N.C. appeals ruling on anti-abortion license plate
RALEIGH — The state of North Carolina is appealing a federal judge's ruling that it can't offer anti-abortion license plates unless it also makes plates available for people who support abortion rights.
The state filed notice Friday that it's appealing the decision last month by Judge James Fox, who said offering just the one license plate violates the First Amendment. The state's notice included no comment beyond the appeal.
"It's unfortunate that the state has chosen to prolong what is really a very clear-cut First Amendment issue," said Chris Brook, legal director of the American Civil Liberties Union of North Carolina Legal Foundation. "The Fourth Circuit Court of Appeals has consistently ruled that anytime the government creates an avenue for private speech, it cannot restrict that avenue to only one side of a contentious debate."

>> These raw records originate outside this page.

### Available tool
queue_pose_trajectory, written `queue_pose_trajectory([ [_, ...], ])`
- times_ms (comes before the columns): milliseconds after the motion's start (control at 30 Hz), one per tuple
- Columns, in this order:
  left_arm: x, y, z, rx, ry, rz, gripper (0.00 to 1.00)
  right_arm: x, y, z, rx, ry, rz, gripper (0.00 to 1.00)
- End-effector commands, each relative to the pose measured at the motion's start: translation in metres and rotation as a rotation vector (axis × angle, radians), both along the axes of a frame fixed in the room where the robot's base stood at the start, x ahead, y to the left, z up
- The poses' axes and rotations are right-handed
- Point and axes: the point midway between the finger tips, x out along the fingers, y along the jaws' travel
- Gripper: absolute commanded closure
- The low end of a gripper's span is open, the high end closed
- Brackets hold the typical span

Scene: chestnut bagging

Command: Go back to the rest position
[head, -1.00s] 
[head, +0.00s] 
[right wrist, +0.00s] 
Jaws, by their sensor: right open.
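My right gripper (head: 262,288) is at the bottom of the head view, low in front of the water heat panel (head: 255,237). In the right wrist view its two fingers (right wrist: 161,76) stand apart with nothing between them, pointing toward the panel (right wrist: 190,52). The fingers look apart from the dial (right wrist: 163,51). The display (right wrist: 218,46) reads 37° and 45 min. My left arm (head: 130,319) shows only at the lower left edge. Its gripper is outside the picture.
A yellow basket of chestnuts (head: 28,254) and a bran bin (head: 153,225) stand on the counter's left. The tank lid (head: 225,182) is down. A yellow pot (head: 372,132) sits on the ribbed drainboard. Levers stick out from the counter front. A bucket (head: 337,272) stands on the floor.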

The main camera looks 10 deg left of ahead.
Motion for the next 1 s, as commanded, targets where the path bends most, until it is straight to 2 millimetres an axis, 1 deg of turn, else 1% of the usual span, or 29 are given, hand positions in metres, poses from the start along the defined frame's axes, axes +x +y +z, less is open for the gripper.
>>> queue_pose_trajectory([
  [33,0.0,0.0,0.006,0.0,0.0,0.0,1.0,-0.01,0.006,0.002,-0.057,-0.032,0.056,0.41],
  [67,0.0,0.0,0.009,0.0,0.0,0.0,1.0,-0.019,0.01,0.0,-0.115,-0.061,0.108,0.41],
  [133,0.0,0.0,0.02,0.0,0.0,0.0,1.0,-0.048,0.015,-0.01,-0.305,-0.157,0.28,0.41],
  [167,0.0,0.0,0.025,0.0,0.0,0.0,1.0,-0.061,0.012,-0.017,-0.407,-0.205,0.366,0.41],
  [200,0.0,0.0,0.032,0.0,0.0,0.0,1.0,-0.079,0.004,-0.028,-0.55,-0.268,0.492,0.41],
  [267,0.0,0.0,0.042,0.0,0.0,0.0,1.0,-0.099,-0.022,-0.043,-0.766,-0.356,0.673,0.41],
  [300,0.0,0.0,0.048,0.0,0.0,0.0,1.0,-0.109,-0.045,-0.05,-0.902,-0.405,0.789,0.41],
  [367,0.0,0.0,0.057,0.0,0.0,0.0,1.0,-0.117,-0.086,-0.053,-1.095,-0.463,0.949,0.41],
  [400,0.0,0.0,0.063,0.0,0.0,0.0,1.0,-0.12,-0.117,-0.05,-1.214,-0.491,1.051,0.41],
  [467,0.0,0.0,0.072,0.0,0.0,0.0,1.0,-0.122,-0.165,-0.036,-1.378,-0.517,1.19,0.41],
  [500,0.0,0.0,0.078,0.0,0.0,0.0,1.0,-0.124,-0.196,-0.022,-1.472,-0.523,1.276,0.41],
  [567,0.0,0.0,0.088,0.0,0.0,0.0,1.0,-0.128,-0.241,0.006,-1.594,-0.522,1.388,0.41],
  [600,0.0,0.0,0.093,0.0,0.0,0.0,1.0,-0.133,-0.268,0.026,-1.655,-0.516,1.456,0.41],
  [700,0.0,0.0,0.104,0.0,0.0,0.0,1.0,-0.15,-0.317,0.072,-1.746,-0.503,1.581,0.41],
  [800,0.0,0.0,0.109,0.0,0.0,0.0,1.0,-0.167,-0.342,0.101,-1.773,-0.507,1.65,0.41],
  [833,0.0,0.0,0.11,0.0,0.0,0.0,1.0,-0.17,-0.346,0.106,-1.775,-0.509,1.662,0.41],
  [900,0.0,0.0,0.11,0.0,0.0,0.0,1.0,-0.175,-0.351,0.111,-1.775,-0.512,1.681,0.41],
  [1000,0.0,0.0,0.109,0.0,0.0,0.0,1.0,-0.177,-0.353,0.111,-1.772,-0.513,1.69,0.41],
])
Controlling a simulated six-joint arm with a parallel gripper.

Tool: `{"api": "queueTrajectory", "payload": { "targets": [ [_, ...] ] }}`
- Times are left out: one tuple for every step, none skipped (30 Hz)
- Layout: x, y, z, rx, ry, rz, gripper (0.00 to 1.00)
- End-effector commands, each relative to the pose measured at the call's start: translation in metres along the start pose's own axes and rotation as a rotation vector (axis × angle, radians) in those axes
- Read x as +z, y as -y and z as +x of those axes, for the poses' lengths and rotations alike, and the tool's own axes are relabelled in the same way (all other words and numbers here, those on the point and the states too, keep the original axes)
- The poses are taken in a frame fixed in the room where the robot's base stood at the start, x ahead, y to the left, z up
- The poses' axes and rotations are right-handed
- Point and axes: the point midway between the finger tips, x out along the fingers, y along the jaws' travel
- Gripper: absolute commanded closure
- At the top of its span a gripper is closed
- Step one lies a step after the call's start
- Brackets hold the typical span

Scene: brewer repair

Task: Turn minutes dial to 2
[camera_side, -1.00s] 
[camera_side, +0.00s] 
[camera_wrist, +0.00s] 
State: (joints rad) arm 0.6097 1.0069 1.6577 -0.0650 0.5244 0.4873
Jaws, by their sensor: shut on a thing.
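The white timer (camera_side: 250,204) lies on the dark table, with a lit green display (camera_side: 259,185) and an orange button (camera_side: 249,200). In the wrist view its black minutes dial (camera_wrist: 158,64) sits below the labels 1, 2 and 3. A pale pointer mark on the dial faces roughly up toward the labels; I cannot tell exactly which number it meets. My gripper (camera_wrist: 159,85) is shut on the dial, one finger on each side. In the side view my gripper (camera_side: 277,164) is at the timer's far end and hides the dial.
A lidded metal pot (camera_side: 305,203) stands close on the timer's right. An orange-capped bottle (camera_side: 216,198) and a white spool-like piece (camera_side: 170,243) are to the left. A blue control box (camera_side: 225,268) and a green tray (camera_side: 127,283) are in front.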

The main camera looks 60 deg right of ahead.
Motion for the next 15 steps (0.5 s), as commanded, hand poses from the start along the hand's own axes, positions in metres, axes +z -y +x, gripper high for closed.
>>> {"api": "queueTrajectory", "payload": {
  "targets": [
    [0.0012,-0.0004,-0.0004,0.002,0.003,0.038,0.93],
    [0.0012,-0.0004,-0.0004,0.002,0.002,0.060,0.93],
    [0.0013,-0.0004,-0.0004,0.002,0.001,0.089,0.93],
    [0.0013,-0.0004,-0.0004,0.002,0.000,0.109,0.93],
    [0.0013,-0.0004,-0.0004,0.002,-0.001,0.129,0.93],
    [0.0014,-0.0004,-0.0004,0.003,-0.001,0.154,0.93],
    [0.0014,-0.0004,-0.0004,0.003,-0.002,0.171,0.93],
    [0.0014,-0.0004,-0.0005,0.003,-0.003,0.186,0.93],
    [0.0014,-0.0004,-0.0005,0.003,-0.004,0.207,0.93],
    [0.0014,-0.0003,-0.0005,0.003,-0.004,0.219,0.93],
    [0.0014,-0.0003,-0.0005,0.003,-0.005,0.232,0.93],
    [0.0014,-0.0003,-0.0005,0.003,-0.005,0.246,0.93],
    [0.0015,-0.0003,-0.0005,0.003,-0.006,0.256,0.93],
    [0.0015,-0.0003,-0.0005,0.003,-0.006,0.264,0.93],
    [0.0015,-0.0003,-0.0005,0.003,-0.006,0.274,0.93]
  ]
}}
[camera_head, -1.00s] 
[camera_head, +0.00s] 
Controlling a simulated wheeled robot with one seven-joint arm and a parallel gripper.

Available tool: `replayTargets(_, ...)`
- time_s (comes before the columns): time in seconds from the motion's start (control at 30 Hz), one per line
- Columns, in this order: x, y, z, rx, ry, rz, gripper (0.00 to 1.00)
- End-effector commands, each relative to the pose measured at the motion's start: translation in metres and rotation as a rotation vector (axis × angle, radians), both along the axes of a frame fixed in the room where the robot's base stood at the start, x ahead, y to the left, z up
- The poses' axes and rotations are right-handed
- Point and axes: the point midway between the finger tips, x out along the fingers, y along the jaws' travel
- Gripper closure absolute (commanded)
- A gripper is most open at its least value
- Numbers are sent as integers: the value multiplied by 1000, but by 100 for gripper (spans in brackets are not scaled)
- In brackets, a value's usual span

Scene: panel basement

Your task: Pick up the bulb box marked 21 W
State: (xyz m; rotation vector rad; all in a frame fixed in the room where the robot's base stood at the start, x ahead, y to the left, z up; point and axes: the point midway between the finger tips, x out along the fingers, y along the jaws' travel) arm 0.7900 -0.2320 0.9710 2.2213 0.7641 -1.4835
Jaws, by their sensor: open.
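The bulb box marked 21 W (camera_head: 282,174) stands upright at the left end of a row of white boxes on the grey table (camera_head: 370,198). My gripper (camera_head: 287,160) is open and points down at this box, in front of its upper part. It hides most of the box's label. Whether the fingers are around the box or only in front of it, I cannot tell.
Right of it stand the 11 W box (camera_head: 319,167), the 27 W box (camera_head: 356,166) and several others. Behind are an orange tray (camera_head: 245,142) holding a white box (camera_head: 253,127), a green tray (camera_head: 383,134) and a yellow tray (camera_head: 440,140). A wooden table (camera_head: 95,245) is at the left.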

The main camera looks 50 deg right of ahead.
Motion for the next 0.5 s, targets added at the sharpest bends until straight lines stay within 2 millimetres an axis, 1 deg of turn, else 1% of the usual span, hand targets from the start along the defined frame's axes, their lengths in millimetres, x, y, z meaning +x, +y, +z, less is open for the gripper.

In 2011, the General Assembly approved 80 specialty plates, including the "Choose Life" one. Each "Choose Life" plate cost $25, with $15 of that going to the Carolina Pregnancy Care Fellowship, an association of nonprofit pregnancy counseling centers.
The ACLU's legal foundation then sued to block the anti-abortion plates, saying they violate the First Amendment because there was no specialty plate for supporters of abortion rights. The state didn't manufacture the plates because of the court case and the 376 people who applied for them received refunds.
Republican Rep. Mitch Gillespie of McDowell County, who sponsored the bill, said after Fox's ruling that he wanted the state to appeal.
In 2004, the 4th U.S. Circuit Court of Appeals upheld a South Carolina judge's ruling that the "Choose Life" plates approved by lawmakers in that state were unconstitutional. The U.S. Supreme Court declined to hear the case.
Two years later, South Carolina legislators passed another law allowing any nonprofit to apply directly for special license plates.